[EM] U/P voting: new name for simple 3-level method.

Jameson Quinn jameson.quinn at gmail.com
Tue Sep 13 10:28:31 PDT 2016


One of the design goals for this system is to minimize the gap in terms of
voting power between a naive vote and a strategic one. I think that it does
a reasonable job at that; most voters' naive vote will be basically
strategically optimal.

Think of a few realistic voter types:
Major Partisan: One major party is good, the other is bad. Naively, will
upvote the good one, and downvote the bad one.
Minor Partisan: One extreme of left-right spectrum is good, the other is
bad. Naively will upvote a minor party on the good side, downvote major and
minor parties on the bad side.
Status Quo: One major party is good, the other one is OK. Minor parties are
scary. Naturally will upvote one major party, and possibly downvote any
minor parties that look as if they might win.
Anti-establishment: Opposite of status quo. Will upvote a minor party or
two, downvote both major parties.

These naive votes will be strategically optimal in the following cases:

- For any majority coalition of Major and Minor partisans plus status quo
leaners from one side of the spectrum. Also for the minority on the other
side in that case, if they prefer the winning opponent over the non-winning
opponents, which is at least as likely as not.
- For the status quo voters if they thereby manage to disqualify a minor
party candidate who would have won.
- Ditto, for the anti-establishment voters.
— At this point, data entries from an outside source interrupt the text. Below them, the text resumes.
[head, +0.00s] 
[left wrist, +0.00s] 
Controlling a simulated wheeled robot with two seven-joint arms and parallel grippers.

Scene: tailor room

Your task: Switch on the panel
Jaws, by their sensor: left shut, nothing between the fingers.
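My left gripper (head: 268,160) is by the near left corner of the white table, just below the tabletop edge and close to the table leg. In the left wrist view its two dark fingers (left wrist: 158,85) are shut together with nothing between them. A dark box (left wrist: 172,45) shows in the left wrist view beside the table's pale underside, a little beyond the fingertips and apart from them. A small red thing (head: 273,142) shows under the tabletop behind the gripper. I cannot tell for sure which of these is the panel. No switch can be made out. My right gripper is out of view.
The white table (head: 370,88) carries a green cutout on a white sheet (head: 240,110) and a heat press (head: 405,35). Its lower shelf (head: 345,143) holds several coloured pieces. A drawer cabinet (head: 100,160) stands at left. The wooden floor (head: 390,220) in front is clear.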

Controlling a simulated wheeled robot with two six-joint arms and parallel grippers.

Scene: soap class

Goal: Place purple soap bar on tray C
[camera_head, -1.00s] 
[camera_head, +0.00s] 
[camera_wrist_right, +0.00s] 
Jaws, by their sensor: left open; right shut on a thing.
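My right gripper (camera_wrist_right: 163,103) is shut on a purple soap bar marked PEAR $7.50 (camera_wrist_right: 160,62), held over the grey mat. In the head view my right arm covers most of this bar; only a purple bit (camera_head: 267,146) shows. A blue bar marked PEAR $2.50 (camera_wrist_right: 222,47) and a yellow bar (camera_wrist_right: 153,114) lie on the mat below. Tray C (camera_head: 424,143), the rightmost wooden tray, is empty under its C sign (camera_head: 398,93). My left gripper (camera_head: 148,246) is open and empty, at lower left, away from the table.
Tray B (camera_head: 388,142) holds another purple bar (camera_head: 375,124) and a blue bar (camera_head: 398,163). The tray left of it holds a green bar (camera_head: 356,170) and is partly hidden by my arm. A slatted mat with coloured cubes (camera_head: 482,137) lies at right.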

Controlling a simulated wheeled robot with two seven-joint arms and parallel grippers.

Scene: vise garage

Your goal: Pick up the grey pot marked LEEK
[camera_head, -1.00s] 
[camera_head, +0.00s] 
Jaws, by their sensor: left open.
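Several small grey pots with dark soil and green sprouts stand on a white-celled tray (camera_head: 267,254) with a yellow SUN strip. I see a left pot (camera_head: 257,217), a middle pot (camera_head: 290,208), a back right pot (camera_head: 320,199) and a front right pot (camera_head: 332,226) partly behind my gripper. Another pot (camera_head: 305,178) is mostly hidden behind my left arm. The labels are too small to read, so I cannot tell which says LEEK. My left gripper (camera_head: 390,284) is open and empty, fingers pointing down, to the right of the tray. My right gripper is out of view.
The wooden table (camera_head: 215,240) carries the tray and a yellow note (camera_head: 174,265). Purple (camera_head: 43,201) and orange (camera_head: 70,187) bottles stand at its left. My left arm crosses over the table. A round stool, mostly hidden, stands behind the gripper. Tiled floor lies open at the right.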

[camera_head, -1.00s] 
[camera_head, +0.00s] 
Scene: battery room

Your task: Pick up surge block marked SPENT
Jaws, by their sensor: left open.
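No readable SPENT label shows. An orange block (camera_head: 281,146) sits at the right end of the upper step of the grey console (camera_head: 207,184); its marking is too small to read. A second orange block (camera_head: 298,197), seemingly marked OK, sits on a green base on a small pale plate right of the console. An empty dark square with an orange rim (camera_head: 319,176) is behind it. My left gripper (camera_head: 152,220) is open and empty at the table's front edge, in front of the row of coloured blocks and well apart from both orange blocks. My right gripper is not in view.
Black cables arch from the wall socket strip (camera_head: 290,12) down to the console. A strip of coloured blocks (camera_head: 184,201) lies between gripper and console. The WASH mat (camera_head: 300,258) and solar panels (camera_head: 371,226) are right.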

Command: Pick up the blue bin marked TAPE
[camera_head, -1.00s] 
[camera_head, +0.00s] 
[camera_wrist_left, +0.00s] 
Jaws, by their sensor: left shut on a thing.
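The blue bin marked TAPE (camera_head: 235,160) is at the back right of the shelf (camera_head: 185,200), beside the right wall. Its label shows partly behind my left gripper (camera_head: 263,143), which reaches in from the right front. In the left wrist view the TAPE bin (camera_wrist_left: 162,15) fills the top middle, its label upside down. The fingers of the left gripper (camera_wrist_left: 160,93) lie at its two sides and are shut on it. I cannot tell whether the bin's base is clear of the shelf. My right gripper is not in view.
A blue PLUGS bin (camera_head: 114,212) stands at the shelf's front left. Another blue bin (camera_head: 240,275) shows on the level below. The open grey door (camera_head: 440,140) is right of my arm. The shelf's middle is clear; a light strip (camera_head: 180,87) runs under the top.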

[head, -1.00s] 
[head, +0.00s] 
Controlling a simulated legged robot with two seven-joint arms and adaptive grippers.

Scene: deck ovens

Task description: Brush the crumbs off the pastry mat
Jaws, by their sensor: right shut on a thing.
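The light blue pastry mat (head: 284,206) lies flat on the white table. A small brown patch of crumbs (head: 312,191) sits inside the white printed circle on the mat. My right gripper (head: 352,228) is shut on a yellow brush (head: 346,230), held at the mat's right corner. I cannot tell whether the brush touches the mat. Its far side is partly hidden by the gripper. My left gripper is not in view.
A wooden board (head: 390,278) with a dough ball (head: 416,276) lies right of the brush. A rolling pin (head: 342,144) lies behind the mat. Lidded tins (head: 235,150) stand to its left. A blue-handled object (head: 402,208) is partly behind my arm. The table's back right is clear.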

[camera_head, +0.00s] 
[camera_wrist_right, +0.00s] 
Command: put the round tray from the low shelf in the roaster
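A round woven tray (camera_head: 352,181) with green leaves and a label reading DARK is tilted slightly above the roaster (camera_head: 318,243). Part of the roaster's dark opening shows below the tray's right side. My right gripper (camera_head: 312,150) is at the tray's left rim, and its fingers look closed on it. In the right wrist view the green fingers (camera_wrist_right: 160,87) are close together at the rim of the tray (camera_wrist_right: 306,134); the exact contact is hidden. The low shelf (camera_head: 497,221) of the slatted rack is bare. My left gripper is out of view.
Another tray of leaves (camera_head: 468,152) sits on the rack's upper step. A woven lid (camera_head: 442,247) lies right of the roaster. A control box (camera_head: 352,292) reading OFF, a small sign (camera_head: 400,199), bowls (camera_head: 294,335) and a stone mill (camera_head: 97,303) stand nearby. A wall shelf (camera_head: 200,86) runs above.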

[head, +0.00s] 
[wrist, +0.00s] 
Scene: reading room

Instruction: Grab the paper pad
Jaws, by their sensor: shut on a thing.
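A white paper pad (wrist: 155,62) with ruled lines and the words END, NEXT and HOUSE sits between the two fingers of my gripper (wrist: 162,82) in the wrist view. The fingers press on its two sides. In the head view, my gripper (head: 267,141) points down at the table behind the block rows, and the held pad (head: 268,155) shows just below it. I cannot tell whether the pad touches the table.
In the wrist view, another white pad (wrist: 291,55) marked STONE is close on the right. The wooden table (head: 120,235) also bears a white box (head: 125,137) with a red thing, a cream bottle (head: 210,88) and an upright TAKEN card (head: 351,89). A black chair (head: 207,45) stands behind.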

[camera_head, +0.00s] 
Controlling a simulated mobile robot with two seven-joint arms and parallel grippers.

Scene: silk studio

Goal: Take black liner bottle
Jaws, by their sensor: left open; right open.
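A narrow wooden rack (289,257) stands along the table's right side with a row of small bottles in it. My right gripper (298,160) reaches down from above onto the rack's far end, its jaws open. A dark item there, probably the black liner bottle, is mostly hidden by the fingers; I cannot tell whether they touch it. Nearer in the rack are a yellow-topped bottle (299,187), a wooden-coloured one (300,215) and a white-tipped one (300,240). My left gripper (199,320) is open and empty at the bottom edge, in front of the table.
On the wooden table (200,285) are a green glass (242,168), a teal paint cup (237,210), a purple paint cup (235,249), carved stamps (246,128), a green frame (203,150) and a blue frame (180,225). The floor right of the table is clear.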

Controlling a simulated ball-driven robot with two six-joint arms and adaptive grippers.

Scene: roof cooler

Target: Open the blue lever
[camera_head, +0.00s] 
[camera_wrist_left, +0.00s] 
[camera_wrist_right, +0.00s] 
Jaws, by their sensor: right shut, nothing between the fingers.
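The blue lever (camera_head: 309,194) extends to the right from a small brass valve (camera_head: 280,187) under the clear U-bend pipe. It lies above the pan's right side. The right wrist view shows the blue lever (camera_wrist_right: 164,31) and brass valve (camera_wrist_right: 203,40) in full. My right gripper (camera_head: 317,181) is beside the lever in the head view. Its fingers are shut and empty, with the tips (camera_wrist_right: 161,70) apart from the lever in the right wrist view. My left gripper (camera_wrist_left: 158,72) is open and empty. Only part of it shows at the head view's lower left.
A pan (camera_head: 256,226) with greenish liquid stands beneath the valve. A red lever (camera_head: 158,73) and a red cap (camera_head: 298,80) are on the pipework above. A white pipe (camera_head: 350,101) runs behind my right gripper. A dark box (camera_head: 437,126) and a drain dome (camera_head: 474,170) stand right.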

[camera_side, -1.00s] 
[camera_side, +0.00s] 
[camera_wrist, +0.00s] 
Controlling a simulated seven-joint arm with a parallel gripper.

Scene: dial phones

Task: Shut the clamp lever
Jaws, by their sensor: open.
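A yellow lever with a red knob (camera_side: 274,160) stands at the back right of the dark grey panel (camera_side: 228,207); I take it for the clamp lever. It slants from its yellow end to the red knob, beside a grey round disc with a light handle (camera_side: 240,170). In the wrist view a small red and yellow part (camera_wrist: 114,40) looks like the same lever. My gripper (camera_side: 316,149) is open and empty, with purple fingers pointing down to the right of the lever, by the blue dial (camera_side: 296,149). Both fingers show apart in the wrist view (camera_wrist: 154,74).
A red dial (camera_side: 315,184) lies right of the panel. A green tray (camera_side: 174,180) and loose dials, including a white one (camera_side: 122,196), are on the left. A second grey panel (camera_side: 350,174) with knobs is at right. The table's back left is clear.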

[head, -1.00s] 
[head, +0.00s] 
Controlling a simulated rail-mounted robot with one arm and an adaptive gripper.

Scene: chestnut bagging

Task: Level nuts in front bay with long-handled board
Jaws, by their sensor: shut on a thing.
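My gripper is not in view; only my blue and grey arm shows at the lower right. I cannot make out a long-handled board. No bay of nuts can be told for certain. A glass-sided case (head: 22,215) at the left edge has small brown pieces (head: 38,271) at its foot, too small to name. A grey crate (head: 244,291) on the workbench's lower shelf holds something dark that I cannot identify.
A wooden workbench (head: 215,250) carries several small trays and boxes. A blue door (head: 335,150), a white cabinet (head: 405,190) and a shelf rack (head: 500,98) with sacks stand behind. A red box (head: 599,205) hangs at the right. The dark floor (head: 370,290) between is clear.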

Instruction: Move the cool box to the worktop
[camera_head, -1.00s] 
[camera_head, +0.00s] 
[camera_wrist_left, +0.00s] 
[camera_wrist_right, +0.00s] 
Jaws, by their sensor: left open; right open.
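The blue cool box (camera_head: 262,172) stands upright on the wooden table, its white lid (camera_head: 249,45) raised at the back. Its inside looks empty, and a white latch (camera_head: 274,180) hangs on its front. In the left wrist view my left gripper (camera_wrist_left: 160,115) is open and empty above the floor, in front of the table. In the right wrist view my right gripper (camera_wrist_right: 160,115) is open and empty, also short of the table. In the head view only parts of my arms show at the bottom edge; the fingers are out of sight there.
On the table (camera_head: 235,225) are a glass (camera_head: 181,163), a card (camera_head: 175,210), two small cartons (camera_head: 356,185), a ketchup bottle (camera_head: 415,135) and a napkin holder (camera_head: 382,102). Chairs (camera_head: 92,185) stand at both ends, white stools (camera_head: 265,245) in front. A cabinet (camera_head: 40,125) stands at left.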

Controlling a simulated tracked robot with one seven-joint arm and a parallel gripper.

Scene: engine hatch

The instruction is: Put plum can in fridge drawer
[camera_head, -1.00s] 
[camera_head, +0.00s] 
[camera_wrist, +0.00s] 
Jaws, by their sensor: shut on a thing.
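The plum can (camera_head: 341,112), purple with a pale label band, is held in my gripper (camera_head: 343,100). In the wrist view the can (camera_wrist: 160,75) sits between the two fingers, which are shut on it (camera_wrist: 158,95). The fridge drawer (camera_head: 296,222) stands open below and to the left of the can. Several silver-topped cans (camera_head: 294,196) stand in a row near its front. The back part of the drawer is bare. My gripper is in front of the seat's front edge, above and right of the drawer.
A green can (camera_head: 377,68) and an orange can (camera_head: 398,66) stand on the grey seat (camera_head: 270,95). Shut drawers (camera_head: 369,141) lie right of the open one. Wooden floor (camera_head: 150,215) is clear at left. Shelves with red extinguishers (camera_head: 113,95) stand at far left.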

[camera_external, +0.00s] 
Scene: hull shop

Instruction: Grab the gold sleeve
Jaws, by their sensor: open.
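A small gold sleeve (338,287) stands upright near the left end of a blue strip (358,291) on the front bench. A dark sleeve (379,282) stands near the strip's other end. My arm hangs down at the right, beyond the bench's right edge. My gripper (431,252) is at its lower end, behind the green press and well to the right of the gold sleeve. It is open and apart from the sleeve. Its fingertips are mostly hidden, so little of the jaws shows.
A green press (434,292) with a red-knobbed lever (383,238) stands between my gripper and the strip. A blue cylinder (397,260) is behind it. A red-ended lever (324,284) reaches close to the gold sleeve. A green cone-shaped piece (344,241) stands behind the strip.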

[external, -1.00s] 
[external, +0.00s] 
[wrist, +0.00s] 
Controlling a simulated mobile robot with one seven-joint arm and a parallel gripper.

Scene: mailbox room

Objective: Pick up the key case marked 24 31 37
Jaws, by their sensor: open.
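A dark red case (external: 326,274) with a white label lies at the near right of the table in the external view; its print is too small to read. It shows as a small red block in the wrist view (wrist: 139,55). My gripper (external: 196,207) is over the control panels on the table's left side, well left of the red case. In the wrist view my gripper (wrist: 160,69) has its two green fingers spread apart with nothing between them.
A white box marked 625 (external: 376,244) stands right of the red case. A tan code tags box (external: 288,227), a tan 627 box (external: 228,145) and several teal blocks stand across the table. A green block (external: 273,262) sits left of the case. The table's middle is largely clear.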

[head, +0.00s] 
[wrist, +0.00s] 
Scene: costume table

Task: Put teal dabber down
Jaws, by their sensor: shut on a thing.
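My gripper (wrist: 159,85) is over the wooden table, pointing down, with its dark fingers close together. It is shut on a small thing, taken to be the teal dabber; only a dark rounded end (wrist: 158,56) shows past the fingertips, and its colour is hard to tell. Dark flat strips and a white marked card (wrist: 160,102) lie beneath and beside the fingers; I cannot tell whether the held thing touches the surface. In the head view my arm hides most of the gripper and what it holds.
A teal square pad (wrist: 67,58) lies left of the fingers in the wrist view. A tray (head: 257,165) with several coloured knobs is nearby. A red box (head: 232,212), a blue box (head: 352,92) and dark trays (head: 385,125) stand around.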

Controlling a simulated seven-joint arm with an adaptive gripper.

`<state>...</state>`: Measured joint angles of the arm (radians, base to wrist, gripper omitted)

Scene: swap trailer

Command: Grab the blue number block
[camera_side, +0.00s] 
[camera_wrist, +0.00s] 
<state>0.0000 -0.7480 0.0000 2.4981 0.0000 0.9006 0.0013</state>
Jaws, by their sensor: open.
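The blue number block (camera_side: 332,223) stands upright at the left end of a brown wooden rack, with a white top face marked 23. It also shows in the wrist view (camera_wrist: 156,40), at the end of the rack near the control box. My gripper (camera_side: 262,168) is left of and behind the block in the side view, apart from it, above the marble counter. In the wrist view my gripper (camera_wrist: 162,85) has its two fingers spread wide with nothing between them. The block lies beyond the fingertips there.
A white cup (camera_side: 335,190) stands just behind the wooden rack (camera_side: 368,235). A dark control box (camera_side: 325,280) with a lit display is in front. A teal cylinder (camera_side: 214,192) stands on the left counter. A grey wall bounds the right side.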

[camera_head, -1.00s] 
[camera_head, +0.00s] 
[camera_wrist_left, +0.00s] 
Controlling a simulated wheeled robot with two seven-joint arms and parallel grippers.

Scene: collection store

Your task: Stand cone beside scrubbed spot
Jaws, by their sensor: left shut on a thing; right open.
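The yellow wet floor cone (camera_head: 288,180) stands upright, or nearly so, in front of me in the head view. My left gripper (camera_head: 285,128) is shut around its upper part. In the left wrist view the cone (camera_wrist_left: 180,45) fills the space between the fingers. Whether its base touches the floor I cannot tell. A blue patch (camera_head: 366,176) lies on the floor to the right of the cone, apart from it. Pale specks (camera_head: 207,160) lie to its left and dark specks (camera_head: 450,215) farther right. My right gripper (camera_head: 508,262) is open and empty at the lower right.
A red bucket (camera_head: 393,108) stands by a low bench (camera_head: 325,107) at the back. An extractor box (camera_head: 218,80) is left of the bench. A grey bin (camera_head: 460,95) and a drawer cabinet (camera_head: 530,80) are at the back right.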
They will be non-optimal for:
-people on the losing ideological side, who perhaps should have preferred
the most centrist candidate from the winning side. Note that this is
unstrategic for lack of upvotes, not for lack of downvotes.
-Status quo voters, when their less-preferred major candidate wins, AND
their preferred candidate was not disqualified, AND there are significant
numbers of anti-establishment voters to balance out the status quo ones,
AND they could strategically betray without provoking retaliation from the
other part of the status quo voters. In this case, they're insufficiently
downvoting, as Toby worries about. But all of those conditions make the
scenario sufficiently improbable and also sufficiently low-payoff for the
voters in question that I don't think it matters. And even in this case,
the system is arguably getting the socially-right answer, it's just not
strategically stable.

So I think the middle default will not lead to significant strategic
regret. Voters will usually not have reasons to criticize the system, even
if they don't like the outcome.

2016-09-13 12:19 GMT-04:00 'Toby Pereira' via The Center for Election
Science <electionscience at googlegroups.com>:

> There is also the potential problem - as Chris Benham mentioned previously
> - that the default vote is not the bottom rating. Arguably most people who
> know how the system works would simply bottom rate candidates as their
> default move if they aren't actively positively inclined towards them.
> Others who aren't as familiar with the inner workings might not do this, so
> arguably it makes it a bit of a two-tier system for voters. And that could
> be seen as a failure of simplicity.
>
>
> On Tuesday, 13 September 2016 02:38:04 UTC+1, Jameson Quinn wrote:
>
>> Here's a new proposed variant of U/P with a simple default:
>>
>> Voters may rate each candidate as "unacceptable" (downvote), "preferred"
>> (upvote), or "acceptable" (neither). Default is neither.
>>
>> Any candidate downvoted by most, or with fewer than half the max amount
>> of upvotes, is disqualified, unless that would disqualify everyone. The
>> winner is the remaining candidate with the most upvotes.
>>
>> The "fewer than half the max" rule prevents dark-horse winners, without
>> resorting to strange defaults. It has no effect on a two-way chicken
>> dilemma. Though in theory it could affect an evenly-balanced three-way
>> chicken dilemma (in a four-way race), I think there's a negligible chance
>> that such a scenario would be so balanced.
>>
>> I know that Chris doesn't like this method's violation of "irrelevant
>> ballots". Myself, I think that no voters are irrelevant; even if they don't
>> express an opinion between the two frontrunners, they may have one. (True,
>> they may not; but that's not the first assumption I'd make.)